RICARDO - Na natureza e no homem. No ano de 91,92, eu sobrevivi dois anos pescando aqui na Baía de Guanabara. Minha mãe faleceu, a minha família se mudou pra Minas Gerais, e eu sobrevivi da pesca dois anos mergulhando e pescando peixes na Baía de Guanabara. E um personagem do filme, o Jaime, eu conheci nessa época, né? Ele continua, ele mergulha há mais de 40 anos da Baía de Guanabara. É bonito ver, né? Apesar de tudo, tem gente que sobrevive da Baía de Guanabara de forma artesanal, pescando um peixinho pra vender pra pagar o sustento da família; ela já me proporcionou isso, né?
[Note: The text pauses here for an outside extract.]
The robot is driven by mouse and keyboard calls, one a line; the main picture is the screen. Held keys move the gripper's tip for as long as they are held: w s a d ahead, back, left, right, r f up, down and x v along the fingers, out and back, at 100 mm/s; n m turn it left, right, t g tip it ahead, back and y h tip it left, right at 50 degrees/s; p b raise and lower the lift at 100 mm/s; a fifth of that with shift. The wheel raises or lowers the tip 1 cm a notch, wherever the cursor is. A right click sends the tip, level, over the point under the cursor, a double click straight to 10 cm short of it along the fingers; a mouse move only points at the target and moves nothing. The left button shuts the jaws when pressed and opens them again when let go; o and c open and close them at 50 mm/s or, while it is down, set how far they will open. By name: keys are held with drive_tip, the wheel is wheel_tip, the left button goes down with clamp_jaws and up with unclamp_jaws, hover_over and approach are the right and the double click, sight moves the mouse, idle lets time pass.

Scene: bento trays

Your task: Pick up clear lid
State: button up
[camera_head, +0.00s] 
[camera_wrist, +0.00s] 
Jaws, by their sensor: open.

Ainda tem aí, sei lá, 10, 12 mil pescadores na Baía de Guanabara, uma ínfima parte do que já foi há muitos anos atrás, né? Mas ela pode voltar a ser importante pra mais pessoas, né? Pode ser de novo importante pra mais pescadores, pra mais pessoas que vão ter ali o seu lazer, a melhora da qualidade de vida. Conheci um pescador, agora esqueci o nome dele, que pesca de curral lá nos fundos da Baía de Guanabara, uma pesca que ele faz uma armadilha, um labirinto de bambu que o peixe entra e não consegue sair. Isso veio dos índios, eu conheci um cara que a avó dele era índia, já fazia essa pesca, que a avó, bisavó dele foi pega no laço, ele fala isso no filme, né? E como é que uma coisa tão antiga se mantém até os dias de hoje sustentando milhares de famílias lá nos fundos da Baía de Guanabara.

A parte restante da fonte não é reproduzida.